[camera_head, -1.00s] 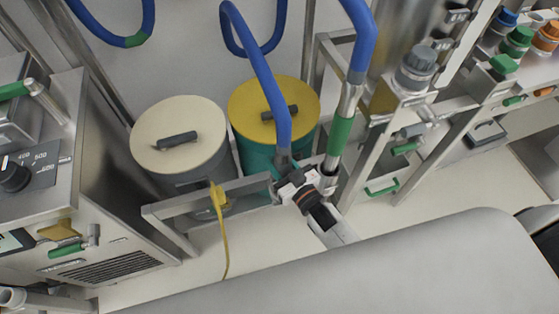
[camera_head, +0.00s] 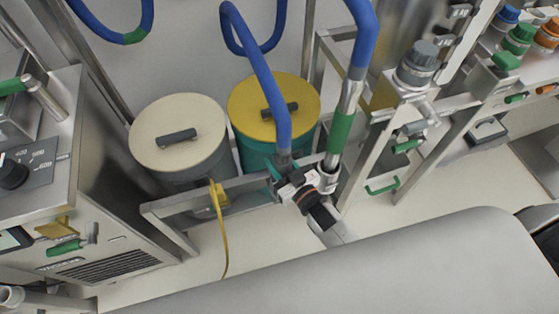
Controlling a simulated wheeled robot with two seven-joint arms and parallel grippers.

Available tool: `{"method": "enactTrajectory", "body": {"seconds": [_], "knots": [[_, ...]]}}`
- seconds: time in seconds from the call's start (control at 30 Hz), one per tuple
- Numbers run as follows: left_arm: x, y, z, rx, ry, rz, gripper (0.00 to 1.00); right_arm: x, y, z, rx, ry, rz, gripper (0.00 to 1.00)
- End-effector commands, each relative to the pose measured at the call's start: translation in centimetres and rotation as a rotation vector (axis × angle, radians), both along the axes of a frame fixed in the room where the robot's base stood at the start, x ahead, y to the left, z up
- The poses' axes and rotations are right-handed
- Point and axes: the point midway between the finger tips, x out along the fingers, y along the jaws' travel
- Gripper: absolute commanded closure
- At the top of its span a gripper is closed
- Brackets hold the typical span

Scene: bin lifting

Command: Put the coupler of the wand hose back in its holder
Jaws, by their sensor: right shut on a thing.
****************
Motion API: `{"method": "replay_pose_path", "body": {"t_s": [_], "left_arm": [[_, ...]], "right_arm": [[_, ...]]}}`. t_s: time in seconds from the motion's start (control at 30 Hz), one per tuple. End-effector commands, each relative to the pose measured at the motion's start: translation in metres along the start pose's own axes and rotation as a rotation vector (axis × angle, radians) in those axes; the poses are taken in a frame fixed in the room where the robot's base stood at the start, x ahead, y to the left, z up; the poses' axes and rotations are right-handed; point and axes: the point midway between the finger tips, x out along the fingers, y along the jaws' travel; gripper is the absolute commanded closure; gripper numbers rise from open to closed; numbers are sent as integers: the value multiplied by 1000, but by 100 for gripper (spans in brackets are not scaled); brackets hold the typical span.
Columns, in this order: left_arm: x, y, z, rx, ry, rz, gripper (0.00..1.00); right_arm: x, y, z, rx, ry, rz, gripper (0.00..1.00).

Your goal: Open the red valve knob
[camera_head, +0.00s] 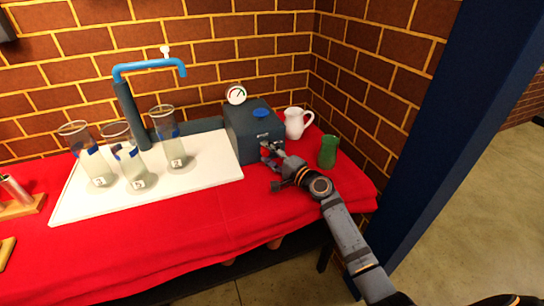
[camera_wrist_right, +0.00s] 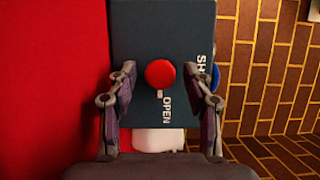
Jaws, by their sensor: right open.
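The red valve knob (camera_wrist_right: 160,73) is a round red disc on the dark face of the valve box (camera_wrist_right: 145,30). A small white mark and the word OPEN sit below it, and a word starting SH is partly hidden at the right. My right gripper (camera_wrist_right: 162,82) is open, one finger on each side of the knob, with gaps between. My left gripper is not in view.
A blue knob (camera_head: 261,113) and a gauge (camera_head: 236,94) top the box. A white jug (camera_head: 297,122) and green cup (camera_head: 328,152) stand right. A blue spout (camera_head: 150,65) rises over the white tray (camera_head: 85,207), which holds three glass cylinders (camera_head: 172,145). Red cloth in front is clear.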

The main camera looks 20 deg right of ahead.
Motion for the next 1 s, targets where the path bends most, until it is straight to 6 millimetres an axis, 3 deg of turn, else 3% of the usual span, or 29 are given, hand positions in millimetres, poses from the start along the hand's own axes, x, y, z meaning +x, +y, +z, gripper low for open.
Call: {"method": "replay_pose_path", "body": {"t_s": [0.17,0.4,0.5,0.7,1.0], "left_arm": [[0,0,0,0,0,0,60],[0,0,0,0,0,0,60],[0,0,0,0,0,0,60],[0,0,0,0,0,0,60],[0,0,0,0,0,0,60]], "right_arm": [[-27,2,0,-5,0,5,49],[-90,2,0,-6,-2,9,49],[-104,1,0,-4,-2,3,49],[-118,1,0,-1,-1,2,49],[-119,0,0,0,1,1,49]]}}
****************
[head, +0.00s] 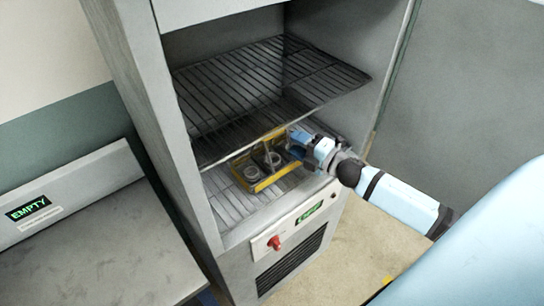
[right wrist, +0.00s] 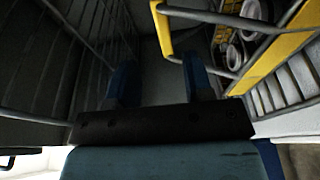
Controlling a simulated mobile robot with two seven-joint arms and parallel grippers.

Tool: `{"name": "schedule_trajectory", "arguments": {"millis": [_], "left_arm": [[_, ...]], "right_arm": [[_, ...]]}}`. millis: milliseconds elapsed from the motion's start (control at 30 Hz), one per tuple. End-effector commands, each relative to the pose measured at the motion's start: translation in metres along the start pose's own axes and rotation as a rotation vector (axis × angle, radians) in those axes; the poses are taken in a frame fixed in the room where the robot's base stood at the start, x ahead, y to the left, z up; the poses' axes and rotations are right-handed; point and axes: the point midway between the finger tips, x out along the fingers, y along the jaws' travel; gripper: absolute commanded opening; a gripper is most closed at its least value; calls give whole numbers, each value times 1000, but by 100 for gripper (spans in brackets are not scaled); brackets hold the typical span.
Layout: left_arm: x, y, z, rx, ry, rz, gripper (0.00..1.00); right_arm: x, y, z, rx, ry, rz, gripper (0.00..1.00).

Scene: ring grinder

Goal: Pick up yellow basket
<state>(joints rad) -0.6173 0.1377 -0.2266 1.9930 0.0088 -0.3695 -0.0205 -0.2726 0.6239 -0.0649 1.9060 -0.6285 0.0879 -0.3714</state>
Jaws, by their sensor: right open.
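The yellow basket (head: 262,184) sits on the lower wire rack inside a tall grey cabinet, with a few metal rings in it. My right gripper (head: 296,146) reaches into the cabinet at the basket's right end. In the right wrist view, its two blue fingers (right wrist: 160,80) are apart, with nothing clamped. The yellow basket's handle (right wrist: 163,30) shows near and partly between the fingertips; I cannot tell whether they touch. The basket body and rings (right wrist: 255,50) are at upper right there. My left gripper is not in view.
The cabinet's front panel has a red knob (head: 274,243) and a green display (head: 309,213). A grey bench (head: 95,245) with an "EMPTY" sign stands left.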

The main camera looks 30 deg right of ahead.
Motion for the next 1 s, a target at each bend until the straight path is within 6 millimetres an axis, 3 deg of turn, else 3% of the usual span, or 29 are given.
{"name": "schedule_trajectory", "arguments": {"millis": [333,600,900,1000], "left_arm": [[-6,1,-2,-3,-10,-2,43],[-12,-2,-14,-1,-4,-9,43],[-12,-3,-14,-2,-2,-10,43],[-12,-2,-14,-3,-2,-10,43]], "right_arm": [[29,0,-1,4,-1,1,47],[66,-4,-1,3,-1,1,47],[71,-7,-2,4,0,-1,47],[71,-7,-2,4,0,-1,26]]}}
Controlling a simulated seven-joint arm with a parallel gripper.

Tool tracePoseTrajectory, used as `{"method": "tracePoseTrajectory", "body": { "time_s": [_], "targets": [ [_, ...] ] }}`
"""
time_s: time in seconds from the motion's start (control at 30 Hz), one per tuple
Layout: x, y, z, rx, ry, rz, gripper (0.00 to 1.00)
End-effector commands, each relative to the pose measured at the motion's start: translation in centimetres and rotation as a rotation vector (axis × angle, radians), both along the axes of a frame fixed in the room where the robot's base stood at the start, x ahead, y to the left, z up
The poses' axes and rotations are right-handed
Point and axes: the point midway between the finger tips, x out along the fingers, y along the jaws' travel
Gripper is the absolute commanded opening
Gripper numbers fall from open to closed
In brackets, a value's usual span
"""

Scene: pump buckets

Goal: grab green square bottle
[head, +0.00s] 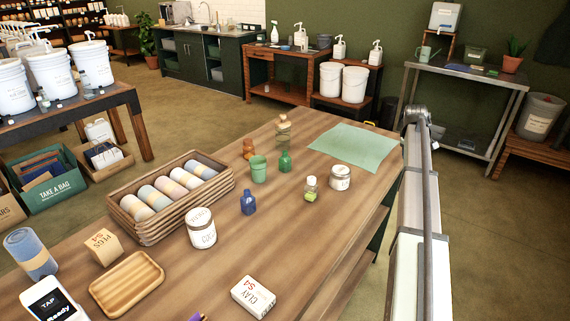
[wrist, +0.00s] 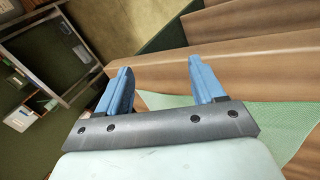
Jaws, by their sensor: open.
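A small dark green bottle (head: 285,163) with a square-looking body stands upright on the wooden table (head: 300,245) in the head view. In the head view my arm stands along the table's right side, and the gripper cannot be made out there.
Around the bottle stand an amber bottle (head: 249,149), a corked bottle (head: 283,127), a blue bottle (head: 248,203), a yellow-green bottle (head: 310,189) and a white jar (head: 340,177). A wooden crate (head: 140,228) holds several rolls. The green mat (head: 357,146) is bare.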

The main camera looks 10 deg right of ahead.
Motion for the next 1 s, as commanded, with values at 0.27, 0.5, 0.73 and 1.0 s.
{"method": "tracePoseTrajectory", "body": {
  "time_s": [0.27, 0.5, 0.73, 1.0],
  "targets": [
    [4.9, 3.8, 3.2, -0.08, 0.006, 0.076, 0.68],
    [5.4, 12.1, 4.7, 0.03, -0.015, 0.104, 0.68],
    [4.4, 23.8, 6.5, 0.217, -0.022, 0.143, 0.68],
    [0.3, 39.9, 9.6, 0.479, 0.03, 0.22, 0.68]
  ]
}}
****************
PROBLEM
Report only how many lines in the entries contain "Layout".

OUTPUT OF THE EXERCISE
2